8. The system according to claim 6, wherein said control logic is adapted to associated two or more data streams to one or more rendering entries at least partially based on speak separation parameters.

9. The system according to claim 6, wherein said control logic is adapted to associated two or more data streams from sound sources having distant voice signatures to a common rendering table entry.

10. The system according to claim 9, wherein said control logic is adapted to configure said audio output stage either adjust digital data stream flow or to adjust analog signal flow associated with different digital data streams differently.

11. The system according to claim 10, wherein said control logic is adapted to associate a given indicator with a dominant audio rendering configuration based on a priority value associated with the indicator.

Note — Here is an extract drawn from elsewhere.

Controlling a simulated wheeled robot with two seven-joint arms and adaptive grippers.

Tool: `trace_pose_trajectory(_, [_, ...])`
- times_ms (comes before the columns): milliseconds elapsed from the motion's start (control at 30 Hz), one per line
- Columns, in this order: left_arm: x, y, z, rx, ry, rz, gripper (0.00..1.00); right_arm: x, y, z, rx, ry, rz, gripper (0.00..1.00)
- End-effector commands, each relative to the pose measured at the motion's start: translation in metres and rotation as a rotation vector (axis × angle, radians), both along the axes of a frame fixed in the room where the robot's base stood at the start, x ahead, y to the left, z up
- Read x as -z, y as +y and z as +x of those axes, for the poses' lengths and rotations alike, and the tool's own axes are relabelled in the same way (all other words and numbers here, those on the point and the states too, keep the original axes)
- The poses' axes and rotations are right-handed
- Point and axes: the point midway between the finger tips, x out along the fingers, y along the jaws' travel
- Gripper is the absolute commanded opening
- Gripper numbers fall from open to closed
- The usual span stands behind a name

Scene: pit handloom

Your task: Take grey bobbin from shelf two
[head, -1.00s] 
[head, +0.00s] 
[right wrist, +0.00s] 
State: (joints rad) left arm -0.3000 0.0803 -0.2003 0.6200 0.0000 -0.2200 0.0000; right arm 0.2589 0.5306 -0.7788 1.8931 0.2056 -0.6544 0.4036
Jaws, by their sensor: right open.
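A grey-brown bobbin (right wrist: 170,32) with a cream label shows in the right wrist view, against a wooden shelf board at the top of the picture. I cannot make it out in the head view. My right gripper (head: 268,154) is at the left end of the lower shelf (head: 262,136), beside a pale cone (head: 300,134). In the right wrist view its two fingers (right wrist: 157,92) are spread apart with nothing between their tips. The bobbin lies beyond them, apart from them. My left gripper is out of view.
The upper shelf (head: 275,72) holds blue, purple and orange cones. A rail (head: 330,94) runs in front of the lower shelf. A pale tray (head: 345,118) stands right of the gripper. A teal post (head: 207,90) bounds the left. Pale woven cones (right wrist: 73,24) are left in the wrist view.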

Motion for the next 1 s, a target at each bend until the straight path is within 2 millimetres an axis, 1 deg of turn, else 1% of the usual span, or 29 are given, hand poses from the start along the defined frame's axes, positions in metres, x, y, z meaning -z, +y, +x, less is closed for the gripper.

12. The system according to claim 11, wherein said control logic is adapted to re-associate a given indicator with another audio rendering configuration in the event the priority value of the indicator changes.

13. The system according to claim 10, wherein said control logic is adapted to associate a given indicator with a dominant audio rendering entry based on an average data rate of the data stream with which the indicator is associated.

14. The system according to claim 13, wherein said control logic is adapted to disassociate a given indicator from an audio rendering entry in the event the average data rate of the data stream with which the indicator is associated drops below a threshold value.

15. A teleconferencing system comprising:

a communication module adapted to receive packets containing two or more digital data streams, wherein each of said two or more data stream is associated with sound acquired from at least one sound source; and a synthetic rendering module adapted to render each of said two or more data streams using a different rendering configuration.